'''
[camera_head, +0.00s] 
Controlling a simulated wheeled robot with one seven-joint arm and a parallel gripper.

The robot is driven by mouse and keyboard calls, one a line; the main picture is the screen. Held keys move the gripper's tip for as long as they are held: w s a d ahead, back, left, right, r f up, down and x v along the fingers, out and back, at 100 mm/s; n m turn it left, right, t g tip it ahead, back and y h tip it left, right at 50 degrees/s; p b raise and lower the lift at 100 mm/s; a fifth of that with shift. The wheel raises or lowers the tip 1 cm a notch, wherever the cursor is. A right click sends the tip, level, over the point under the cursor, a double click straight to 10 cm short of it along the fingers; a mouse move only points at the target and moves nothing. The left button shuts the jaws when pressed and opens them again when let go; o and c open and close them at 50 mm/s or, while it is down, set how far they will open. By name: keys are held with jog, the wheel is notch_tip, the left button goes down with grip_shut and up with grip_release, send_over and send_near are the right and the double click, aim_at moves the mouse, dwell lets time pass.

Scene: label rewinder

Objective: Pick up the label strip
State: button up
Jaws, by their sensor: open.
'''
[PROBLEM DESCRIPTION] Pick out each line above that includes "label" and show it.

[EXPECTED ANSWER]
Scene: label rewinder
Objective: Pick up the label strip

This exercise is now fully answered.